Find each line with the string "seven" and report it.

* * * *

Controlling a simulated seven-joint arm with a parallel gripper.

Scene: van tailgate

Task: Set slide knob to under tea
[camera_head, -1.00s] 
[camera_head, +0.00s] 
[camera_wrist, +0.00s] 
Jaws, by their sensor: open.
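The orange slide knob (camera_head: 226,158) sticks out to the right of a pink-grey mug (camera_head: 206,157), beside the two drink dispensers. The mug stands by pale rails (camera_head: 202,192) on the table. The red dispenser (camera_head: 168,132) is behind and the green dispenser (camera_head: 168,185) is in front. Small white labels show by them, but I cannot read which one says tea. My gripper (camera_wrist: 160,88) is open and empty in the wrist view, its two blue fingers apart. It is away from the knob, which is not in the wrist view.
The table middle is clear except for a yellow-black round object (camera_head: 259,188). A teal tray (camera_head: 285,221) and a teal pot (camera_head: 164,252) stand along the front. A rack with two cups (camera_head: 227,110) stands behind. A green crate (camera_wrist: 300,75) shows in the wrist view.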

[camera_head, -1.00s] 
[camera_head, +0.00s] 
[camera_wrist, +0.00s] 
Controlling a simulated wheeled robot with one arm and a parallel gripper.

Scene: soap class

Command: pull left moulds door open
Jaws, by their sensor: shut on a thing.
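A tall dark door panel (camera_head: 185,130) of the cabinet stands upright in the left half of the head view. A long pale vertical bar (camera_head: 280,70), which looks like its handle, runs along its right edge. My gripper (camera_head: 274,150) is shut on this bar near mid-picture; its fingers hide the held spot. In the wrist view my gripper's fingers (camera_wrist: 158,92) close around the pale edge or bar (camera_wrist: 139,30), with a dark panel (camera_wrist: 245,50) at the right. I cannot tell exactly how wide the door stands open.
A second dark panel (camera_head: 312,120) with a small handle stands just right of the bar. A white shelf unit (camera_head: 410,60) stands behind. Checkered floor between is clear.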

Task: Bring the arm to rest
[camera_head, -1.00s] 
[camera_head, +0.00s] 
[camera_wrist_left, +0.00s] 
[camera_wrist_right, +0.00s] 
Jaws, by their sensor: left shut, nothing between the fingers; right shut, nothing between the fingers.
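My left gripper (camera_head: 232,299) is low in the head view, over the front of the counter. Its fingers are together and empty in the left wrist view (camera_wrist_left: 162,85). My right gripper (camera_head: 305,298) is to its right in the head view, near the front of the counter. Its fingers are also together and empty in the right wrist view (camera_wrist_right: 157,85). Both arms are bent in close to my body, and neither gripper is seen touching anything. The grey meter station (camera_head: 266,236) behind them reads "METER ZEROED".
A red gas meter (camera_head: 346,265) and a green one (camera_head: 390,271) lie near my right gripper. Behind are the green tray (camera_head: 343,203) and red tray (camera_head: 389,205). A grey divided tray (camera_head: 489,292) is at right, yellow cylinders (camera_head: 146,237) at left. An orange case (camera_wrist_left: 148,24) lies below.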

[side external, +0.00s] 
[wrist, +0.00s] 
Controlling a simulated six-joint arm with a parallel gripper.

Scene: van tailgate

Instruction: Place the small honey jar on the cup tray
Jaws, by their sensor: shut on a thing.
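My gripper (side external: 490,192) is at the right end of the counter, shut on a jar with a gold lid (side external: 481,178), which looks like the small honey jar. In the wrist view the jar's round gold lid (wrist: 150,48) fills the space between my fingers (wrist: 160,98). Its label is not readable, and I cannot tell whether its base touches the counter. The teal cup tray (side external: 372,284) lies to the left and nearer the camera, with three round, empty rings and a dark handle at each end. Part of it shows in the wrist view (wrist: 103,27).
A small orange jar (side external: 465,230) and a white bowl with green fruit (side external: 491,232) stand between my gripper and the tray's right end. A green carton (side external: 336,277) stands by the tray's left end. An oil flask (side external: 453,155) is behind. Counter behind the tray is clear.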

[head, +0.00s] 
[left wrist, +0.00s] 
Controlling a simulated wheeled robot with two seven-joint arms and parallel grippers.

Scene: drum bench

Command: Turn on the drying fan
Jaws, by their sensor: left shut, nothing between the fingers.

* * * *

EXERCISE SOLUTION:
Controlling a simulated seven-joint arm with a parallel gripper.
Controlling a simulated wheeled robot with two seven-joint arms and parallel grippers.

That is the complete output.